В праздники уже размялся. За два дня прибежал мой тучный сосед Коля - ему я как-то сказал, что ищу любую работу - и с паровозным сипением плохо пригнанных клапанов попросил меня подежурить две ночи вместо него. Он всегда на праздники уезжает в родной городок помогать родителям и металл собирать, работает в день на заводе, а по ночам сторожит: "Так второй скоро родится!" - всем объясняет Коля. Энергии в нем хоть убавляй.
В общем, я согласился. Он отвез меня на объект - старинный купеческий дом на старинном проспекте. Какая-то фирма по заказу крупного предпринимателя взялась его восстанавливать, и работа в разгаре: все полы и некапитальные перегородки снесены и сделаны заново. Второй этаж застеклен, на первом пока что склад материалов и оборудования. Несколько окон и проход зияют дырами, стены красняют мясом старинной кладки.
Маленький снаружи, дом этот оказался очень просторным внутри. И отсюда, из помещения, стало заметно, как низко он со временем закопался - на метр или больше.

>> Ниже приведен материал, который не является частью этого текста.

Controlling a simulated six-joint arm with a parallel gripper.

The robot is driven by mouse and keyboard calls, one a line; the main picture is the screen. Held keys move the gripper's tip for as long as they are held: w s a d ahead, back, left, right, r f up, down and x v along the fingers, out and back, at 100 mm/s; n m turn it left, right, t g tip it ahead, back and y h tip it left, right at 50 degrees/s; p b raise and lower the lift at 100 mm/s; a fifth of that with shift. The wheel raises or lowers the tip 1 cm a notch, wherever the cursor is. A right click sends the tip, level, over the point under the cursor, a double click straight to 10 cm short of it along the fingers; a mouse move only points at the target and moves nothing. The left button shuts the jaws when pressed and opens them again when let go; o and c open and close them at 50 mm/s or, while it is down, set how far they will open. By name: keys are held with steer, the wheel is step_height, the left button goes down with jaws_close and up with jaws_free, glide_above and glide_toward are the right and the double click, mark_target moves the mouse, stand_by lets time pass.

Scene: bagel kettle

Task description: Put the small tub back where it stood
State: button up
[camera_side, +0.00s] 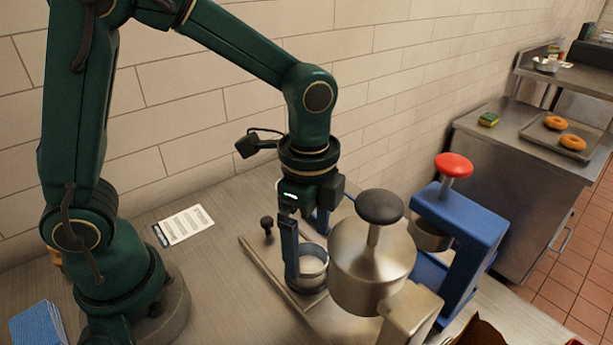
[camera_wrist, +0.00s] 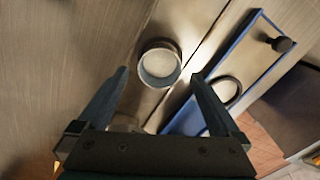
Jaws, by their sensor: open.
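In the wrist view the tub (camera_wrist: 158,66) has a pale inside and sits between and just past the fingertips of my open gripper (camera_wrist: 158,76). The fingers are spread on either side of it, with a gap visible to each. In the side view the near finger covers the tub's left part.
A metal cylinder with a black knob (camera_side: 368,268) stands close right of the tub. Beside it is a blue stand (camera_side: 465,225) with a red knob (camera_side: 453,165). A thin rail (camera_side: 270,272) runs along the counter. A printed card (camera_side: 184,226) lies left, with clear counter around it.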

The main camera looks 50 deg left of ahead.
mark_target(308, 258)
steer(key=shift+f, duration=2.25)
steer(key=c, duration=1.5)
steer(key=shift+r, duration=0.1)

Когда я в сумерках проник в нутро этого дома, по полу первого этажа уже растекалась холодная сырость. Метровая толща стен напоминала Брестскую крепость. Голоса с улицы в обширном пространстве летали нетопырями. Я смущенно переоделся - тени прошлого внимательно смотрели на меня глазами выбоин и щербин. Достал книгу Грина - это был "Крысолов", отвинтил крышку термоса и, запивая текст чаем, стал читать. Тут же как по заявке за окном вспыхнул и упал на страницу апельсиновый свет фонаря. Как раз я читал, как герой Грина обходит в сумерках пустые пространства Центрального Банка: "Приподнятое чувство зрителя большого пожара стало понятно еще раз. Соблазн разрушения начинал звучать поэтическими наитиями, - передо мной развертывался своеобразный пейзаж, местность, даже страна. Ее колорит естественно переводил впечатление к внушению, подобно музыкальному внушению оригинального мотива..."
Так, увлекшись чтением, я просидел до двух ночи. Затем достал катушку и протянул нитки поперек проемов окон и двери. К концу каждой нити я подвесил железки, а под ними расположил предметы со звонкой поверхностью. Мне захотелось спать.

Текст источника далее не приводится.